13 septembre 2021 |  La scolarité des mères québécoises a connu une nette progression au cours des dernières années. De même, la part de revenu familial à laquelle elles contribuent est en croissance. Pourquoi et quel impact cela a-t-il sur les familles et le développement des enfants?

La progression de la scolarité des mères a été plus importante que celle des pères, selon les données tirées du bulletin Quelle famille?, publié récemment par le ministère de la Famille. La proportion de mères ayant obtenu leur diplôme postsecondaire est passée de 44 % à 54 % de 2006 à 2016. Celle des pères est passée de 41 % à 47 % durant la même période.

La tendance s’observe aussi chez les parents diplômés universitaires : la proportion de mères diplômées de l’université a augmenté de 25 % à 33 % de 2006 à 2016. Cette proportion est passée de 26 % à 29 % chez les pères pour la même période.

Comment expliquer cette progression de la scolarité des mères? « Les femmes sont conscientes de l’importance de l’éducation, surtout dans une société du savoir où l’acquisition de connaissances augmente la capacité de travail », explique Marilyne Brisebois, conseillère en veille et recherche au ministère de la Famille.

Elle précise qu’il est possible que les femmes, conscientes des inégalités qui persistent du côté du salaire et de l’accessibilité à certains postes par exemple, choisissent de « poursuivre leur scolarité pour avoir accès à plus d’emplois », un peu pour déjouer les pronostics.

La professeure de sociologie à l’Université McGill Céline Le Bourdais s’appuie en partie sur l’histoire pour expliquer cette hausse de scolarité chez les mères. « Elles partaient de plus loin!, lance-t-elle. Dans les années 1950-1960, et même au début des années 1970, les femmes ne pouvaient qu’espérer se marier et avoir des enfants. C’est le mouvement féministe, entre 1970 et 1990, qui a montré aux femmes qu’elles pouvaient avoir un rôle à jouer à l’extérieur de la famille et qu’elles pouvaient envahir le marché du travail. »

Elle note également que les hommes décrochent de l’école à chaque palier scolaire (secondaire, collégial, universitaire), mais pas les femmes. « La vraie et grande question c’est : pourquoi les jeunes hommes décrochent-ils? », glisse-t-elle comme piste de réflexion.

Plus scolarisées maintenant qu’il y a dix ans, les mères contribuent donc davantage aux revenus de la famille : 22 % de celles qui détiennent un diplôme universitaire gagnent plus d’argent que leur conjoint comparativement à 15 % de celles qui n’ont pas de diplôme.

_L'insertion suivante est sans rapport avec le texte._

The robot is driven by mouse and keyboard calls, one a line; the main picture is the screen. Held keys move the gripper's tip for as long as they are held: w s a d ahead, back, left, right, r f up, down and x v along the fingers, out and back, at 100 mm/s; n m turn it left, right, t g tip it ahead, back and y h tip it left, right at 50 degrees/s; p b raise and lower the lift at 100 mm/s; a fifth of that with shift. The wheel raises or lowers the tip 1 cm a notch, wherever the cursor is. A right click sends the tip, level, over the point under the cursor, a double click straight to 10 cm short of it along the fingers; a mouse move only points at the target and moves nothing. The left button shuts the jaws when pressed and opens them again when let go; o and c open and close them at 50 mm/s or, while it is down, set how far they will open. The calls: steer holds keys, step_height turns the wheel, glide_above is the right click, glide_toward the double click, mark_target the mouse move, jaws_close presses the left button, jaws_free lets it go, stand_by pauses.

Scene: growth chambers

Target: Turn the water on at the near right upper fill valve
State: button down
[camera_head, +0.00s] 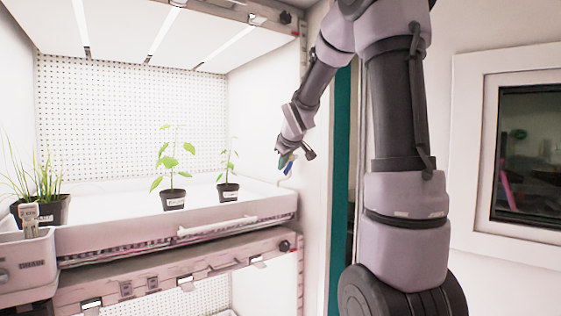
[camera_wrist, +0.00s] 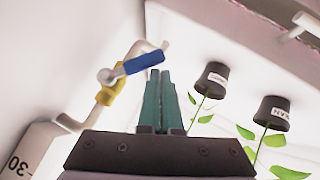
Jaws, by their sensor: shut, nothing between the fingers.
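The fill valve shows in the wrist view as a blue lever handle (camera_wrist: 144,63) on a yellow valve body (camera_wrist: 106,97), set on a bent white pipe (camera_wrist: 70,122). The lever runs slantwise across the picture. My gripper (camera_wrist: 160,74) has its two green fingers shut together with nothing between them. Their tips are right by the lever's free end; I cannot tell if they touch it. In the head view my gripper (camera_head: 283,161) is at the chamber's right wall, and a small bit of the blue lever (camera_head: 288,168) shows beside it. The rest of the valve is hidden there.
A white tray (camera_head: 110,238) holds two potted plants (camera_head: 173,199) (camera_head: 229,192) left of my gripper, and grassy pots (camera_head: 55,212) at far left. The chamber's side wall (camera_head: 270,100) is close to my gripper. A lower shelf (camera_head: 160,282) runs beneath the tray.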

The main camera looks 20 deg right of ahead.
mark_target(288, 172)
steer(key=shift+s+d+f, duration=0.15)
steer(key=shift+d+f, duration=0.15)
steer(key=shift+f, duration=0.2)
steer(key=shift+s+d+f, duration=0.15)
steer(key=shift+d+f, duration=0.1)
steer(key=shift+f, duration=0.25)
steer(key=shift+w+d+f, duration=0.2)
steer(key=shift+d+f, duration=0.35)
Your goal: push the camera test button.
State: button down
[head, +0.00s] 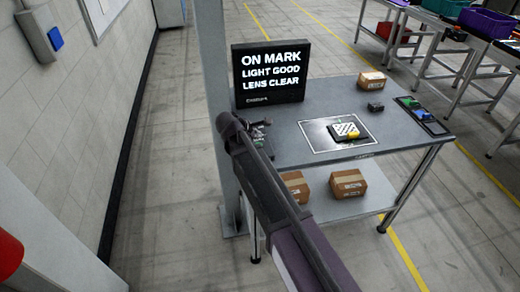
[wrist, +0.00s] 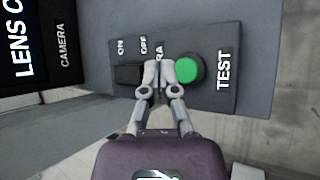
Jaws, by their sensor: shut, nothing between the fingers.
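The round green button (wrist: 187,70) sits on a dark grey control box (wrist: 218,100) beside the label "TEST" in the wrist view. My gripper (wrist: 158,74) is shut and empty. Its fingertips show just left of the green button, between it and a black switch (wrist: 128,75) marked "ON" and "OFF". They partly cover the box's lettering. I cannot tell whether they touch the box or the button's edge. In the head view my gripper (head: 262,124) is over the table's left end, and my arm hides most of the box.
A black screen (head: 270,72) reading "ON MARK, LIGHT GOOD, LENS CLEAR" stands behind the box. The grey table (head: 300,108) also bears a checkered item (head: 345,130) on a marked plate, a small carton (head: 371,81) and a dark tray (head: 423,117). A grey post (head: 212,60) rises at left.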

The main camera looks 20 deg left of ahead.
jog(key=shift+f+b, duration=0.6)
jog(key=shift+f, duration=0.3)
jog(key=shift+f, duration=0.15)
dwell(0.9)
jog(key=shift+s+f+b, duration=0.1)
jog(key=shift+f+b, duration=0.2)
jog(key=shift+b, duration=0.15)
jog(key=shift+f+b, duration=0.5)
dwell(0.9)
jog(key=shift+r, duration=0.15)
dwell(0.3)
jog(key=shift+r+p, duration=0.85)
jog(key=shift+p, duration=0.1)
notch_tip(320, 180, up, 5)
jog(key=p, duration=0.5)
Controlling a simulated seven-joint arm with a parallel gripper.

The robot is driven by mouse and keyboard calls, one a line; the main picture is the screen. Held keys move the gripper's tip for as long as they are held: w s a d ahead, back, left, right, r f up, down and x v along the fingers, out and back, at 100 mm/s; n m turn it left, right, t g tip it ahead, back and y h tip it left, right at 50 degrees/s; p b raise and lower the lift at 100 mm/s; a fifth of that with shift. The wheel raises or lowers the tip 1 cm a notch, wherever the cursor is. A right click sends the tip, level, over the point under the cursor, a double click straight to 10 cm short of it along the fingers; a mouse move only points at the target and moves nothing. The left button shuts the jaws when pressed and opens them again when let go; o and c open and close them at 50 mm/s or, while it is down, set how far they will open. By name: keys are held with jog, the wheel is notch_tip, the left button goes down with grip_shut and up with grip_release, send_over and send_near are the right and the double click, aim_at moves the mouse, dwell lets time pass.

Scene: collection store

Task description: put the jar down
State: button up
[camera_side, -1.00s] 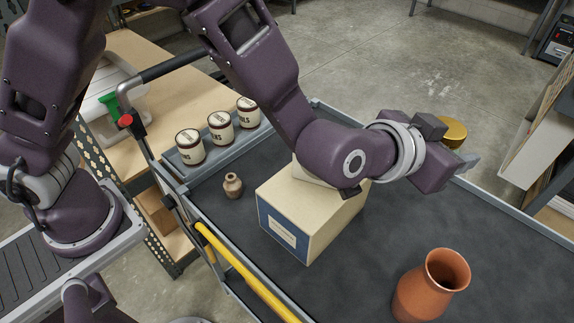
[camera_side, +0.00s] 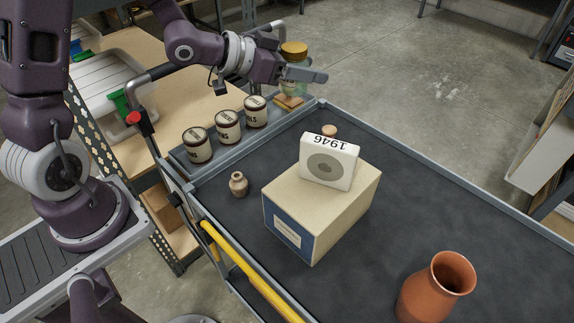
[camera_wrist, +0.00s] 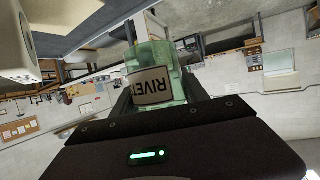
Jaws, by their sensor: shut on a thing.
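The jar is pale green glass with a gold lid (camera_side: 294,48), seen beyond my gripper (camera_side: 306,76) in the side view. In the wrist view the glass jar (camera_wrist: 172,62) is between my fingers, its white label (camera_wrist: 150,87) reading "RIVE…". My gripper is shut on it. The jar is above a small wooden square (camera_side: 289,102) at the far end of a grey rack (camera_side: 185,160). I cannot tell whether its base touches the square.
Labelled tins (camera_side: 228,127) stand in a row on the rack, left of the jar. The cart's right part has free room.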

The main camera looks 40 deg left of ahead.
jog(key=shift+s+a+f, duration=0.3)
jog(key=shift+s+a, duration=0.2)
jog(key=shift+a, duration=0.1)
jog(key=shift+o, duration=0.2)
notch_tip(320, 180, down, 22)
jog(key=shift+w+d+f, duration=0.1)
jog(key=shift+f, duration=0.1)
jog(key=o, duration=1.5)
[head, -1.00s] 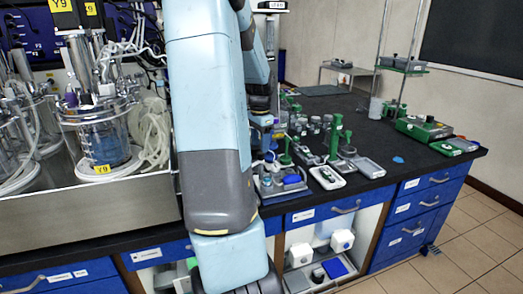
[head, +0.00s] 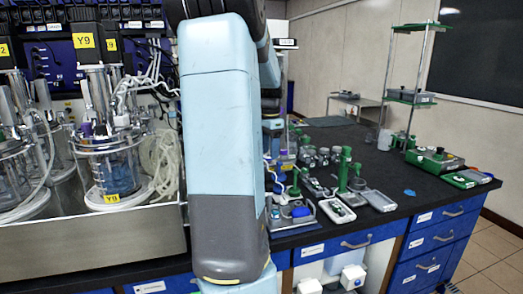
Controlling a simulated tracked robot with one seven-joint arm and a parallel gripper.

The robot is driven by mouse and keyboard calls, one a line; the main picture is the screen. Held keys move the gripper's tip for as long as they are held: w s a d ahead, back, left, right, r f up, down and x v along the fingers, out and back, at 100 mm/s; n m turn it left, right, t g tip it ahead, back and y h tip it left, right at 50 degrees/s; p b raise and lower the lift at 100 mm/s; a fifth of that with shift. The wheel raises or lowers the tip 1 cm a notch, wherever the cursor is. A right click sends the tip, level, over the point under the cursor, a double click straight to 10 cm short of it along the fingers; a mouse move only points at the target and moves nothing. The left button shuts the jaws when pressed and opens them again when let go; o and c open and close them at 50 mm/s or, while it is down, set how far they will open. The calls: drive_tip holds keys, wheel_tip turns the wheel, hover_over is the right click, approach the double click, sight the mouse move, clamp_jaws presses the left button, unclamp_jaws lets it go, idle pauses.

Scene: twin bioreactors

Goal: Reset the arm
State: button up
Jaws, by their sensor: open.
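My arm (head: 222,130) stands large and upright in the middle of the head view, a pale blue link with a dark grey lower part. Behind its right side, my arm's farther part runs down to my gripper (head: 274,146), small and partly hidden by the near link. My gripper is open, above the black bench (head: 440,195), and I see nothing held in it. Its fingertips are too small to make out clearly.
Glass bioreactor vessels (head: 112,172) with tubing stand in a steel tray (head: 90,240) at left. Trays and green stands (head: 344,170) crowd the bench right of my arm. A tall rack (head: 408,97) stands farther right. Blue drawers (head: 430,240) line the bench front.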

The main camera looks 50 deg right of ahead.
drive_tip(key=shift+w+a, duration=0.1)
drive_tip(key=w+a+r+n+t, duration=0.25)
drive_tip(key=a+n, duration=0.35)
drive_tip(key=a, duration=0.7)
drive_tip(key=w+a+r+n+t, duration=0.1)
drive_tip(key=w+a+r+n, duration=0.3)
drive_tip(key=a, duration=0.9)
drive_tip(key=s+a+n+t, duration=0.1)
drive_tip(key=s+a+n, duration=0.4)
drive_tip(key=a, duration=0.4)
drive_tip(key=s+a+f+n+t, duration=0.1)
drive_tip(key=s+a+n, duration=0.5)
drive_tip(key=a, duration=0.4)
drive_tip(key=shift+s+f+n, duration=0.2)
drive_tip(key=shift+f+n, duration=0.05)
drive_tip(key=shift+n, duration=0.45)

Quel impact sur le développement des enfants?

Cela a un impact direct sur la famille, indique Marilyne Brisebois. « Plus la part de revenu apporté par les mères est élevée, plus les dépenses liées aux enfants augmentent, dit-elle. Cela améliore les conditions matérielles des enfants. »

Les effets positifs de la scolarité des parents, et particulièrement de la mère, sur le développement des enfants sont eux aussi bien documentés. La lecture à un jeune âge et la communication régulière, avec un langage riche et varié, sont par exemple associées à la scolarité des parents. Et ces deux facteurs sont aussi associés à la réussite éducative, souligne le bulletin du ministère. « Ce qu’on sait, c’est que plus les parents sont scolarisés, moins les enfants sont vulnérables à la maternelle », précise Amélie Lavoie, professionnelle de recherche à l’Institut de la statistique du Québec.

On sait aussi, poursuit la chercheuse, que dans les trois sphères suivantes du développement des enfants, la scolarité de la mère a particulièrement un impact : santé physique et bien-être des enfants, développement cognitif et langagier ainsi qu’habiletés de communications et connaissances générales.

Amélie Lavoie fait toutefois valoir que même si la scolarité des parents augmente, la proportion d’enfants considérés comme « vulnérables dans un domaine de développement » à la maternelle a augmenté au cours des dernières années. En effet, entre 2012 et 2017, le taux d’enfants vulnérables dans une sphère de leur développement est passé de 25,6 % à 27,7 %*. La cible du ministère de la Santé et des Services sociaux, telle que présentée dans sa politique gouvernementale de prévention en santé, est de 20 %.

Un fossé qui se creuse

La sociologue Céline Le Bourdais remarque pour sa part que le fossé entre les mieux nantis et les moins bien nantis continue de se creuser au Québec. « Une polarisation s’est installée, dit-elle, entre autres parce que les femmes éduquées se marient ou sont conjointes de fait avec des hommes éduqués eux aussi. Pour les autres, il y a plus d’instabilité, de séparation et de risques de monoparentalité. »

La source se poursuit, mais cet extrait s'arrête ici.